As has been stated a number of times, CW started managing a Sunday league level, but it’s not like he stepped out of an office job and began involving himself in football. He had been a professional footballer for 20 years previously and had obviously taken in the techniques, tactics & strategies of the managers he played under. He has subsequently evolved his style as he’s moved up the divisions, accommodating to his surroundings and jettisoning things that didn’t work and picking up new things along the way. He has evolved and refined himself, whilst others have lost interest, been unlucky, become stagnant or found a natural level from which they can’t improve.
One of the apparent strengths in his armoury is the engendering and protection of team spirit and an appreciation of what can be achieved with everyone pushing in the same direction. At various times SUFC have had teams that individually weren’t the best, but collectively they were excelled. He's been a part of one and he's obviously learnt from the others.
There’s been discussions around this and how it’s achieved, from player recruitment to player socialising, and so far it has worked. The strategy was put under pressure in League 1 and came through, and has been put under pressure in the Championship and come through. Obviously, the premier league is harder still, and more pressure will be applied and we will have to wait and see what happens. But having seen the fight that Cardiff put up this season, it’s evident how far team spirit and work rate can make you at least competitive.
He’s managed to mesh this with a modern approach to fitness and conditioning and progressive tactics covering open play and set pieces. He’s also put together and excellent back room staff.
Due to the two promotions in three years, and the teams from where we bought the players, it would seem that other than a couple of players, wages haven’t been a problem and players have benefited from pay rises when merited. I suspect that the same will happen again in close season. It is probably an active ingredient in the recruitment strategy of the club as well, through chatting with players to ascertain their motivation by money.
I think that CW has turned the club into one where players would want to come and play, and that isn’t linked to an easy pay day. It’s effort and reward. And that is one of the lasting legacies of CW, he's re-booted the club ethos, from a shambling set of arseholes under previous managers to players who are proud to wear the shirt and the fans are proud for them to wear the shirt.
‘Found out’ would suggest some degree of deception or the misleading people, it’s a loaded phrase and would be more applicable to a Frank Lampard type of appointment as opposed to CW who have worked his way up from the bottom rungs of English football and been successful at every level. He hasn’t been parachuted into a top job with no experience to much fanfare.
Fair questions are:
‘Was he given a job he didn’t deserve?’ No, he was a level of manager that we were in the market for when we employed him, and he has shown himself to be highly competent at every level we've been at. he was a time served manager who has ground into the job.
‘Has he over performed?’ Possibly, but that's no crime. He may have already peaked, or he may just be moving upwards towards his natural higher level. Who knows? He’s certainly seized his opportunity with both hands and maximised the return from the materials given to him, and that counts for a lot in football, and it’s what separates the Brian Clough’s from the Ron Atkinson’s of the world and the Ronaldo’s from the Gazza’s.

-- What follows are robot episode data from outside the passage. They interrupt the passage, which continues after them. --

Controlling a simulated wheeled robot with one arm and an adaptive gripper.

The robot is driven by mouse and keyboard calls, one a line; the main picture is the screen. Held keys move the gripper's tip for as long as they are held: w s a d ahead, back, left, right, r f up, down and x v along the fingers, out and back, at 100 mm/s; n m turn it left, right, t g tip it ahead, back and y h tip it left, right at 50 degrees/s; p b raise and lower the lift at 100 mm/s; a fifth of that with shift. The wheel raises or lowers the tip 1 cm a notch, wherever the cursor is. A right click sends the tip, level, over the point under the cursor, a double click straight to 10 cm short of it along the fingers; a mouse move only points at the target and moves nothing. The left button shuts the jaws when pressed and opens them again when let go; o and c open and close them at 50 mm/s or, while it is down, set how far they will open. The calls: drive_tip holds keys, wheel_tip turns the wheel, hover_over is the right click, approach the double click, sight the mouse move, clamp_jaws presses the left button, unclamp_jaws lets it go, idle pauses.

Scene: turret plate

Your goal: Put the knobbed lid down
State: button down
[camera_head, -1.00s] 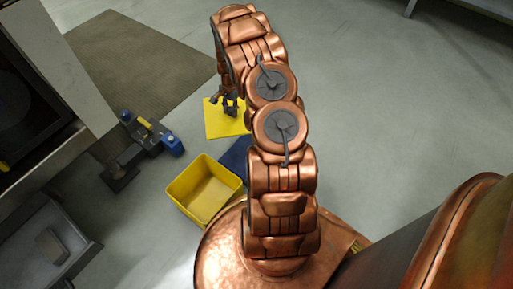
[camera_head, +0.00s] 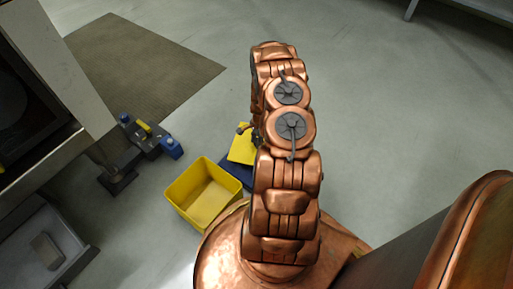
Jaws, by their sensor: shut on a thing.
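The knobbed lid (camera_head: 242,150) is a flat yellow square, partly hidden behind my arm. Its knob cannot be made out. My gripper (camera_head: 246,132) is mostly hidden by my arm; only a small dark finger part shows at the lid's far edge. It is shut on the lid. An open yellow bin (camera_head: 178,203) stands on the floor to the left of my base, empty as far as I can see. The lid shows beyond the bin's upper right side, apart from its opening. How high the lid is above the floor is hard to tell.
A dark blue object (camera_head: 233,172) lies between bin and arm, partly hidden. A dark fixture with blue ends (camera_head: 145,141) stands left of the bin, by a machine (camera_head: 62,75). A grey tray (camera_head: 40,240) is lower left. The floor (camera_head: 400,130) at right is clear.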

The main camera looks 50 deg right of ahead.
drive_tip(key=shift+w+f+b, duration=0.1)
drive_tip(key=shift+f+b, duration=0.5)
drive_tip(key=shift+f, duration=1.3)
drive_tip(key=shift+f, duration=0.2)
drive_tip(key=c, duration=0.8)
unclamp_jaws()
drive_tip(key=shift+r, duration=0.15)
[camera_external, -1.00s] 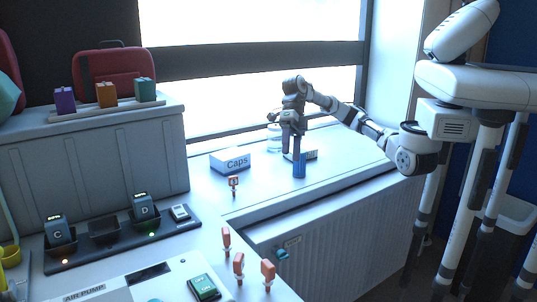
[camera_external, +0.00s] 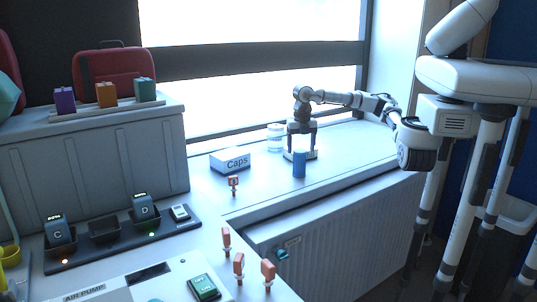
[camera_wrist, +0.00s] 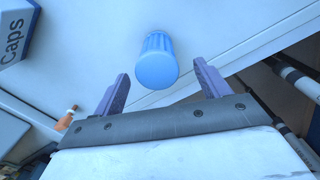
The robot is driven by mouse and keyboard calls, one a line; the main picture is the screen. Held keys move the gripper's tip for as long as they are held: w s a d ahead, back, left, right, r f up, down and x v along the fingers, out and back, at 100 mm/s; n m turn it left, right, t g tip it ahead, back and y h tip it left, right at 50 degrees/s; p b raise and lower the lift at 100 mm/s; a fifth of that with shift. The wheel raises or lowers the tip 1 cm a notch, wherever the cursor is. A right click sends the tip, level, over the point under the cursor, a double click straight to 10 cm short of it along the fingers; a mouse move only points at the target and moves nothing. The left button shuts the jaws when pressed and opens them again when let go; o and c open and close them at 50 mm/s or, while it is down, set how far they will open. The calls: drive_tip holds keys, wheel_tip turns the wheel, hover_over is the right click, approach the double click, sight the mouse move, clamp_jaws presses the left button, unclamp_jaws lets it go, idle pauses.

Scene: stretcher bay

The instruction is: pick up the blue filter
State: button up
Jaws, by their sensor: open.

Have his tactics been effectively countered by the opposition? Not as yet. What we do has been discussed, and analysed. It is one thing to see what is happening, but another to stop it from happening. This hasn’t happened to date, and the Prem is a different level, so we’ll have to wait and see.
Have the players lost interest/belief in his methods? No. To date, CW has stepped up to the plate and faced every increasing difficult challenge with aplomb and brought the players along with him, even the non-playing ones. There have been times in the last three seasons where things could've been derailed but haven't been.